Le niveau que nous qualifierons de vie spirituelle est en lien avec des forces naturelles qui nous relient au reste de l’univers. C’est du moins ce que nous ressentons. Le couple ne forme qu’un et laisse autour de lui l’empreinte de cette unité. C’est aussi à ce niveau que nous ressentons la puissance de la vie qui coule en chacun de nous, et une grande sensation de beauté, à l’intérieur comme à l’extérieur. Paradoxalement pris dans une union, nous éprouvons aussi une grande liberté, comme si rien n’avait réellement le pouvoir de nous atteindre. La question à se poser alors est la suivante. Est-il possible d’être marié… à soi-même? Ce que les athées qualifieront de force humaniste d’une grande intériorité; nous, croyants, l’identifierons comme une marque de Dieu. Ce monde semble si puissant, si indestructible, si stable en dépit de facteurs du vieillissement qu’il nous paraît difficile de croire qu’il n’appartient pas à son propre monde.
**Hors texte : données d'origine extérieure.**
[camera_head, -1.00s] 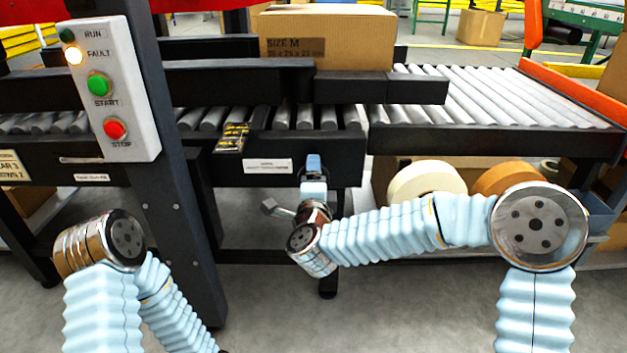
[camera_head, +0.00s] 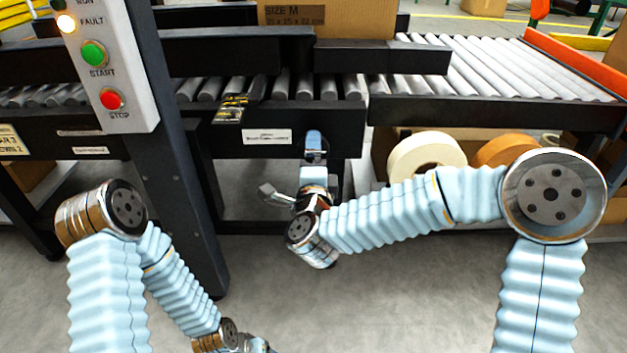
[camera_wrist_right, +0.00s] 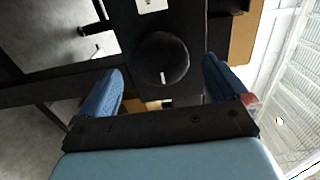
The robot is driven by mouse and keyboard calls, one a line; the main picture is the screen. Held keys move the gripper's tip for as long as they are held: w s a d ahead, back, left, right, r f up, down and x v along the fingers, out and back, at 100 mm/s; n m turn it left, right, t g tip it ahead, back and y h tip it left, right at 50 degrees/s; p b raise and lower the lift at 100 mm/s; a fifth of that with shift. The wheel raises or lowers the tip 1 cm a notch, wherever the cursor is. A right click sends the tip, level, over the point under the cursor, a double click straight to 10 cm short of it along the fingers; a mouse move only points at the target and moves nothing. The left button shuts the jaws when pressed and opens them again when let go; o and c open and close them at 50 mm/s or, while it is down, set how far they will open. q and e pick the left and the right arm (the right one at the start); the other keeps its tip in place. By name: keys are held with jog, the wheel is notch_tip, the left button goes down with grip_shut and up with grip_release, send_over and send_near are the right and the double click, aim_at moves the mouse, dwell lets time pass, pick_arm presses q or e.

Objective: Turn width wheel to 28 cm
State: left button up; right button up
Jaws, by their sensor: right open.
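The width wheel (camera_wrist_right: 162,60) is a dark round knob with a small white mark near its lower edge in the right wrist view. It lies between and beyond the two fingers of my right gripper (camera_wrist_right: 162,88), which is open and holds nothing. In the head view my right gripper (camera_head: 314,145) is at the machine's front panel, below and right of a white label (camera_head: 267,137); there the wheel is hidden behind it. The label's text is too small to read. My left gripper is not in view; only its arm shows at the lower left.
A control box (camera_head: 108,70) with a lit fault lamp, green start and red stop buttons stands on a dark post (camera_head: 185,190). A carton marked SIZE M (camera_head: 335,20) sits above the rollers. Tape rolls (camera_head: 425,162) lie below the conveyor at right.

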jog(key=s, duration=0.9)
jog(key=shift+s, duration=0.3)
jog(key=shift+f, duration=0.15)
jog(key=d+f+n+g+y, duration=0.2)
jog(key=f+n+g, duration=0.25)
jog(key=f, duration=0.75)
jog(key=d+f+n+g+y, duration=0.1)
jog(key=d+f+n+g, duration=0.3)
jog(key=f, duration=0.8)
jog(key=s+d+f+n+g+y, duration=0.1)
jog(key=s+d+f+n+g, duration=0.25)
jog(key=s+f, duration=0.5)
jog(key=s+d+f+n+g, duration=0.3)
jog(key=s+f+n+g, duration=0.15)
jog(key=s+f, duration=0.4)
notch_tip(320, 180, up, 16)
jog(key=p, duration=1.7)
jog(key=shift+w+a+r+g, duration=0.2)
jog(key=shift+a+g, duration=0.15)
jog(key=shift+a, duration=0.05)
Dans ce contexte, la cérémonie religieuse du mariage semble soudainement remplie de gros bon sens. Pour les fiancés, il s’agit d’une occasion unique de plonger au fond d’un soi commun au couple, mais aussi aux liens qui les unissent aux membres de leur famille et aux amis. L’espace d’une journée, la communauté se donne le droit de vivre la foi en quelque chose de plus grand que soi, l’amour dans toute sa splendeur.

Et la vie conjugale

Si la vie spirituelle se caractérise par la puissance du ressenti, force est d’admettre que celui-ci est insuffisant pour générer une relation conjugale harmonieuse. Chaque être humain possède des traits de personnalité, parfois difficiles à concilier au sein d’un couple ou d’une communauté. Une bonne connaissance de soi révèle également la présence de valeurs, de priorités ou de besoins qui peuvent aussi générer des conflits. D’où l’importance de tenir compte de considérations de nature psychologique et du développement de compétences relationnelles lorsque l’on choisit de vivre une relation de couple.
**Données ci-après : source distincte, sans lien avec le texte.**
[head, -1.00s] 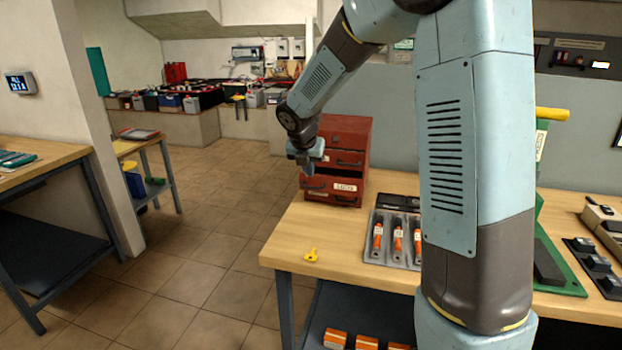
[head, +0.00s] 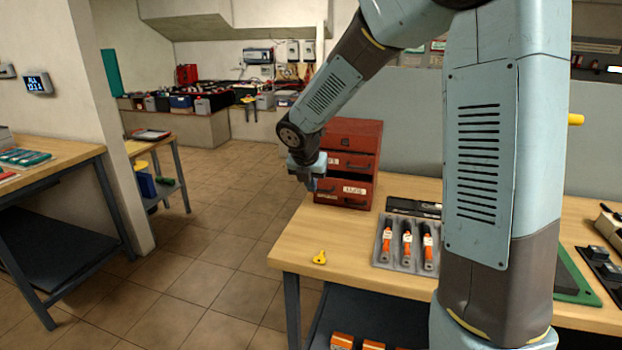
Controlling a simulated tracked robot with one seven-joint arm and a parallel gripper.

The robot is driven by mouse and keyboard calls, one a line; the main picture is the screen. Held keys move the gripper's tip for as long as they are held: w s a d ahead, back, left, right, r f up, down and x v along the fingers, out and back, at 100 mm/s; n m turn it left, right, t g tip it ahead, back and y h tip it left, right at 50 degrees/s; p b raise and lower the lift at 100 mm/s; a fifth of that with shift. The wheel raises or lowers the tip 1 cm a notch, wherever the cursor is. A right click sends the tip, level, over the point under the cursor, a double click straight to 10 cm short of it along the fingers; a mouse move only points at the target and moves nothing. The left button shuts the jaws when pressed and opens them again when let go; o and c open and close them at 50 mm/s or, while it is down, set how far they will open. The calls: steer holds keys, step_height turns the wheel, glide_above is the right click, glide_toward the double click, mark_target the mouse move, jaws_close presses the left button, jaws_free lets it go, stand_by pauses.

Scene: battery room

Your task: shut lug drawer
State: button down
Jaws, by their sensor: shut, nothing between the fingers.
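A small red drawer cabinet (head: 362,137) stands at the back left of the wooden workbench. Its bottom drawer (head: 336,197) carries a white label that seems to read LUGS and has a dark handle. This drawer front appears to stand out a little from the drawers above. My gripper (head: 309,186) is shut and empty, pointing down at the left front of that drawer. I cannot tell whether it touches the drawer front. My gripper and wrist hide the left parts of the drawer fronts.
A grey tray (head: 397,262) with orange-handled tools lies right of the cabinet on the workbench (head: 295,247). A yellow key-like piece (head: 320,258) lies near the front edge. Tiled floor is free to the left. Another bench (head: 80,155) stands at far left.

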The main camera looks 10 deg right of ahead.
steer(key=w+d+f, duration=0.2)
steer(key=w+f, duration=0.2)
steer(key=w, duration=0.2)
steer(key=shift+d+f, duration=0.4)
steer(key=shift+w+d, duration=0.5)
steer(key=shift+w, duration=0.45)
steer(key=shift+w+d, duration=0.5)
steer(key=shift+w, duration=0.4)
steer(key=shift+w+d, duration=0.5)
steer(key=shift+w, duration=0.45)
Sans être garant de longévité, il peut aussi se révéler important de partager des projets ou du moins de se construire graduellement une vision à deux reposant sur des valeurs fondamentales. Je pense ici à des concepts comme la recherche du bien commun, le sens de la fraternité et du partage, la loyauté, la fidélité, etc., bref à toutes ces valeurs qui donnent encore un sens au catholicisme; reconnaissant par le fait même la nécessité de sérieuses réformes au sein de l’Église. Je remets en question, entre autres, la position de celle-ci sur le plan de la sexualité et sa vision de l’obéissance aux règles hiérarchiques…

Pour réussir, le couple a donc besoin de contribuer à la mise sur pied de projets communs et de se construire une vision positive et constructive de la vie.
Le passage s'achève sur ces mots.